*Given task*: Work out how many lines hold the string "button". Give that number and nothing more.

## Start

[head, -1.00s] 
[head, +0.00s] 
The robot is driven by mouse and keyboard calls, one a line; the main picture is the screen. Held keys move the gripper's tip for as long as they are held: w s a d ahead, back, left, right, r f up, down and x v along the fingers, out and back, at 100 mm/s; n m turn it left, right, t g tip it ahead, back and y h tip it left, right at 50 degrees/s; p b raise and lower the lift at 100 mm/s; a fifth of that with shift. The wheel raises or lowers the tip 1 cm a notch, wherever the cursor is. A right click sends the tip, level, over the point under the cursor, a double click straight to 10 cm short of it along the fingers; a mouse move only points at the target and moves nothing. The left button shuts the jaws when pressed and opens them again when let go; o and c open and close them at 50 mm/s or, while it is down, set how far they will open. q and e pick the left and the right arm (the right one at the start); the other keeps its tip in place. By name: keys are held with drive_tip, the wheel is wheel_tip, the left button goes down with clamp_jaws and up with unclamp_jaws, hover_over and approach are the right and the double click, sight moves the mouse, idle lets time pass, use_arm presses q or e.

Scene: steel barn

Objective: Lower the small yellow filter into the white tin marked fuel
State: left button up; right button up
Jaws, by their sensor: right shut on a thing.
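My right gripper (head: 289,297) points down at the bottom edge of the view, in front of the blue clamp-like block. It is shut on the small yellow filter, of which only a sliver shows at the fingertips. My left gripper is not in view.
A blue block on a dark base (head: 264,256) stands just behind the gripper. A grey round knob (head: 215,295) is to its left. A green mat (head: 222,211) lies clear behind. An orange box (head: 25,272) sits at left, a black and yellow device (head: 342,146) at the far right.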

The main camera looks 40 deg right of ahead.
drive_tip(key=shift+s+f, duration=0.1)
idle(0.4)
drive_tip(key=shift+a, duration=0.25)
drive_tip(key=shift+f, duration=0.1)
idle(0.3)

## End

*Final result*: 2